• **Written problem**
Reproduce exactly the final portion of the data: every line from the one containing "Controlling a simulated" through the last line, inclusive.

########

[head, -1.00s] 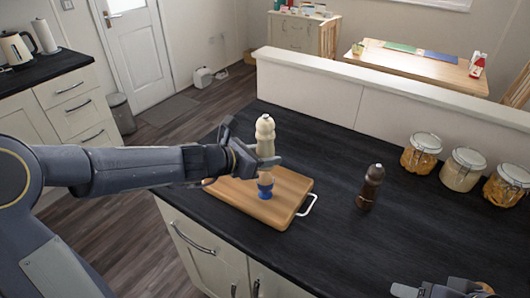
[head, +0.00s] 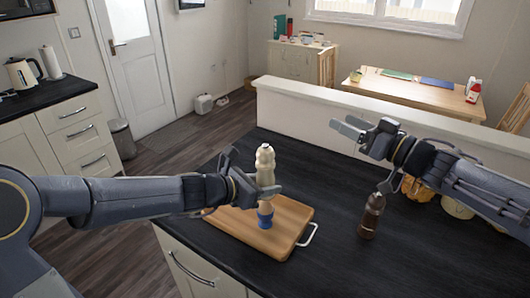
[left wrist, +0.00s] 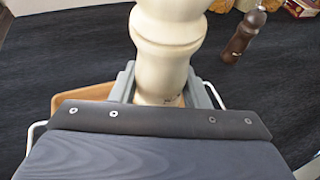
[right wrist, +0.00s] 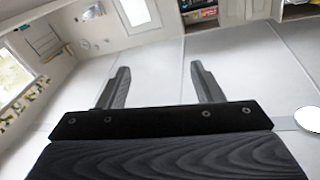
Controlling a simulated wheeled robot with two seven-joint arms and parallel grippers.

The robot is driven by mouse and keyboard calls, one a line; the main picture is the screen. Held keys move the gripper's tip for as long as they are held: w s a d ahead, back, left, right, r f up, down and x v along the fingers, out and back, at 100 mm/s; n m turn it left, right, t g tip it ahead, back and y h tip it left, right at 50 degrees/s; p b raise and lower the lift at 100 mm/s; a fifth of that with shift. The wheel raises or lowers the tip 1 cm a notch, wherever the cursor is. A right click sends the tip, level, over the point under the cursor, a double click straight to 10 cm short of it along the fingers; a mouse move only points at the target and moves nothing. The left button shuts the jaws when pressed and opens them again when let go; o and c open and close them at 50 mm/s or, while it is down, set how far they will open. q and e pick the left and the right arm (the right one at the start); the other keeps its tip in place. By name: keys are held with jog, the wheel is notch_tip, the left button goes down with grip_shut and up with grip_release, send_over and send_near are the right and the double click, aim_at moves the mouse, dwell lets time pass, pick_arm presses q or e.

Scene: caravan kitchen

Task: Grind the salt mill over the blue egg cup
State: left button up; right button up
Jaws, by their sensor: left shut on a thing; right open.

########

• **Full output**
Controlling a simulated wheeled robot with two seven-joint arms and parallel grippers.

The robot is driven by mouse and keyboard calls, one a line; the main picture is the screen. Held keys move the gripper's tip for as long as they are held: w s a d ahead, back, left, right, r f up, down and x v along the fingers, out and back, at 100 mm/s; n m turn it left, right, t g tip it ahead, back and y h tip it left, right at 50 degrees/s; p b raise and lower the lift at 100 mm/s; a fifth of that with shift. The wheel raises or lowers the tip 1 cm a notch, wherever the cursor is. A right click sends the tip, level, over the point under the cursor, a double click straight to 10 cm short of it along the fingers; a mouse move only points at the target and moves nothing. The left button shuts the jaws when pressed and opens them again when let go; o and c open and close them at 50 mm/s or, while it is down, set how far they will open. q and e pick the left and the right arm (the right one at the start); the other keeps its tip in place. By name: keys are held with jog, the wheel is notch_tip, the left button goes down with grip_shut and up with grip_release, send_over and send_near are the right and the double click, aim_at moves the mouse, dwell lets time pass, pick_arm presses q or e.

Scene: caravan kitchen

Task: Grind the salt mill over the blue egg cup
State: left button up; right button up
Jaws, by their sensor: left shut on a thing; right open.

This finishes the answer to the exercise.